> **SUPPLIED ENTRIES**

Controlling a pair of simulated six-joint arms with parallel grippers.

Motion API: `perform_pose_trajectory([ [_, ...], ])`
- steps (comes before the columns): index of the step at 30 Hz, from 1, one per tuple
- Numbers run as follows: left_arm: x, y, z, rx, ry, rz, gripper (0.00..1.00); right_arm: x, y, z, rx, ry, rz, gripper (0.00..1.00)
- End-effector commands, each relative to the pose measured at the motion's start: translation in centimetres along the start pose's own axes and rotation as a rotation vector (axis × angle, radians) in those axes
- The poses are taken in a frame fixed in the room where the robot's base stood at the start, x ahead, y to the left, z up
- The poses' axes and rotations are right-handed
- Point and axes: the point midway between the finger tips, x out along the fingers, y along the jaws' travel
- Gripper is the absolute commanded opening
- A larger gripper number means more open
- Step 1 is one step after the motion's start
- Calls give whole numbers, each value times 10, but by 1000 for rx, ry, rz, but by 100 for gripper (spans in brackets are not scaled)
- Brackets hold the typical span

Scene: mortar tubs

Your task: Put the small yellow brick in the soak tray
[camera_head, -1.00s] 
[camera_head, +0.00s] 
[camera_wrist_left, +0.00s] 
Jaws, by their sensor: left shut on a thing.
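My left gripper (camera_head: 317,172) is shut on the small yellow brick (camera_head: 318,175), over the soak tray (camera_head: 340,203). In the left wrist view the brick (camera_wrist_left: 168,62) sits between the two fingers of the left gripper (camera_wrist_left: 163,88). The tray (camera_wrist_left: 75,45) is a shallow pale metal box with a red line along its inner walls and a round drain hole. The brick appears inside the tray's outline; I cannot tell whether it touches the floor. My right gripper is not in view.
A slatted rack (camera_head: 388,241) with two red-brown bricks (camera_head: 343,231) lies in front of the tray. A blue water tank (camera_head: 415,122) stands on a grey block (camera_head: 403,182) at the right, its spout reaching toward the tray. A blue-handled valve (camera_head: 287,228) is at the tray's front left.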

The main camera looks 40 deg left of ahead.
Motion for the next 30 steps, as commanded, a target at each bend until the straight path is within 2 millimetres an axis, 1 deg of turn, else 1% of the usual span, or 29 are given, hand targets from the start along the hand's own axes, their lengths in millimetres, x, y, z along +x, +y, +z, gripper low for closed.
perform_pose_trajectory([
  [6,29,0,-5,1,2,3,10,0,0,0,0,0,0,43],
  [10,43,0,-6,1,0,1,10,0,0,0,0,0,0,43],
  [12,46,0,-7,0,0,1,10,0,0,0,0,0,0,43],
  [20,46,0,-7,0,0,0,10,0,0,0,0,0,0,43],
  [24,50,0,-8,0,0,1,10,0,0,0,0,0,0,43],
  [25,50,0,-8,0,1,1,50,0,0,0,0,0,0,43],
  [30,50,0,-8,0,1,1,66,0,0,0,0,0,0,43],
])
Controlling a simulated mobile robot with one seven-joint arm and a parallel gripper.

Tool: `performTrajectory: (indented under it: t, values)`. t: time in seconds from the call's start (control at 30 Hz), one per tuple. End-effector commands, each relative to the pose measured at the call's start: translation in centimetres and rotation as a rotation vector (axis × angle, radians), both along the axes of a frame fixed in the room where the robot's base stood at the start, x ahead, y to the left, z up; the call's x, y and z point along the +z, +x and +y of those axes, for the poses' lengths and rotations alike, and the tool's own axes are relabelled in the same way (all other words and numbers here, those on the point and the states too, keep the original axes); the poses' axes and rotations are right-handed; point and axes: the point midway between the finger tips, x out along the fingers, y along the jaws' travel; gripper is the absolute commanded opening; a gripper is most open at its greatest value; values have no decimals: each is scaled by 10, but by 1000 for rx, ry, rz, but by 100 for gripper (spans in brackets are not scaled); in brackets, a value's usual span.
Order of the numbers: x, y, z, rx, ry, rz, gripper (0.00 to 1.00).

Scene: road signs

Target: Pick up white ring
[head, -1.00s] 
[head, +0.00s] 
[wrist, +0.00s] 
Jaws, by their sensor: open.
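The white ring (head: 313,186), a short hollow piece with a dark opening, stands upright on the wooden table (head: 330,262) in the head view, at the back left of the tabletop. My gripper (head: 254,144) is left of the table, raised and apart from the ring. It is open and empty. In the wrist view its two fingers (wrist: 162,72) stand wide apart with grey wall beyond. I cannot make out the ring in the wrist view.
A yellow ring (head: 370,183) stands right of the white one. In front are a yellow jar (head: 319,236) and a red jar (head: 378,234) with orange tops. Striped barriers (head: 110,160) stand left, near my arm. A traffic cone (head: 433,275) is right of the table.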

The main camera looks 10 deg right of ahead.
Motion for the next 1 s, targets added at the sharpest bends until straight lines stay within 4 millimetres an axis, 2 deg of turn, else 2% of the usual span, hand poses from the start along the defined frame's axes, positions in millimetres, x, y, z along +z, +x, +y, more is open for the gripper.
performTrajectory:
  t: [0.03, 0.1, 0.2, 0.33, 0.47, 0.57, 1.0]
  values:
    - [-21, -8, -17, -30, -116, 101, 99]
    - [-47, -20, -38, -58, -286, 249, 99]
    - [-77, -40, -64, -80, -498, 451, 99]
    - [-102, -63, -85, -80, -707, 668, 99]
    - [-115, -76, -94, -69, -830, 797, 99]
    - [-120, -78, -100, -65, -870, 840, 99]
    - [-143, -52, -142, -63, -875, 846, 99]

> **EXERCISE**
Transcribe exactly, and only, the lines from the one bearing "The main camera looks 10 deg right of ahead." through the last line of the entries, counting both.

> **FINAL RESULT**
The main camera looks 10 deg right of ahead.
Motion for the next 1 s, targets added at the sharpest bends until straight lines stay within 4 millimetres an axis, 2 deg of turn, else 2% of the usual span, hand poses from the start along the defined frame's axes, positions in millimetres, x, y, z along +z, +x, +y, more is open for the gripper.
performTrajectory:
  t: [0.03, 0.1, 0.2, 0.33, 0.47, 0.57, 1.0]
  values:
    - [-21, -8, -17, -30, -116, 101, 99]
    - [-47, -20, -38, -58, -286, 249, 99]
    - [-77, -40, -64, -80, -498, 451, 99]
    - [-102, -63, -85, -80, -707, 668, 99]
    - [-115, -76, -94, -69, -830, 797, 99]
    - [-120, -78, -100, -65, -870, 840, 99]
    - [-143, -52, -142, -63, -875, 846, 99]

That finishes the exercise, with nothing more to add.